Source excerpt:
· · · · ·

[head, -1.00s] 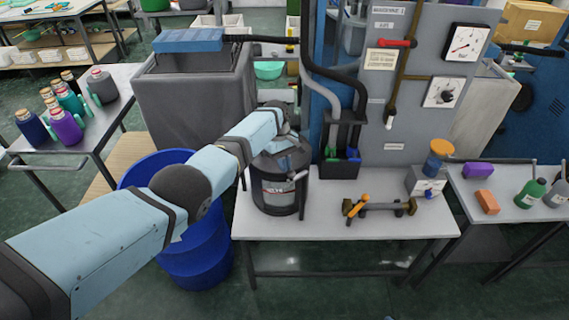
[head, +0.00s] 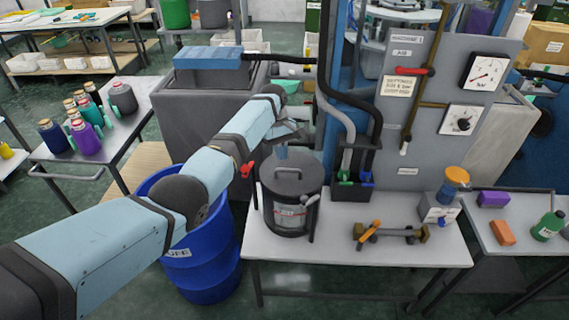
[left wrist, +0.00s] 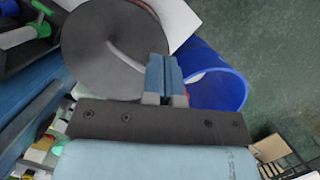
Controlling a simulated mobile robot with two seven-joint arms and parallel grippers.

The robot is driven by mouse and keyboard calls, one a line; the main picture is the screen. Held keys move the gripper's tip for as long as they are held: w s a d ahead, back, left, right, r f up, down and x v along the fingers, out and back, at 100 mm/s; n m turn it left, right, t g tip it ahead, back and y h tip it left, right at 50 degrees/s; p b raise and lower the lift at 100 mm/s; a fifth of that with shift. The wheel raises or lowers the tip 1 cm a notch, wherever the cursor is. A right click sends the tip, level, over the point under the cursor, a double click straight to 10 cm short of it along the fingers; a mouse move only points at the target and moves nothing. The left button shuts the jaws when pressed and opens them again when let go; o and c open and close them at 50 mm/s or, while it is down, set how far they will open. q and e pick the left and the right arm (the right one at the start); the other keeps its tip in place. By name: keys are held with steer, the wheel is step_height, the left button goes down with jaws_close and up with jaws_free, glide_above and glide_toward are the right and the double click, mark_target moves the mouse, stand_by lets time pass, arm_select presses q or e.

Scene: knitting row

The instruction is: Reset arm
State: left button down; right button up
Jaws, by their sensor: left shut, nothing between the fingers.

· · · · ·

Task prompt: Filter the listing for the word "fingers" and copy every line that holds it.

Worked solution:
The robot is driven by mouse and keyboard calls, one a line; the main picture is the screen. Held keys move the gripper's tip for as long as they are held: w s a d ahead, back, left, right, r f up, down and x v along the fingers, out and back, at 100 mm/s; n m turn it left, right, t g tip it ahead, back and y h tip it left, right at 50 degrees/s; p b raise and lower the lift at 100 mm/s; a fifth of that with shift. The wheel raises or lowers the tip 1 cm a notch, wherever the cursor is. A right click sends the tip, level, over the point under the cursor, a double click straight to 10 cm short of it along the fingers; a mouse move only points at the target and moves nothing. The left button shuts the jaws when pressed and opens them again when let go; o and c open and close them at 50 mm/s or, while it is down, set how far they will open. q and e pick the left and the right arm (the right one at the start); the other keeps its tip in place. By name: keys are held with steer, the wheel is step_height, the left button goes down with jaws_close and up with jaws_free, glide_above and glide_toward are the right and the double click, mark_target moves the mouse, stand_by lets time pass, arm_select presses q or e.
Jaws, by their sensor: left shut, nothing between the fingers.

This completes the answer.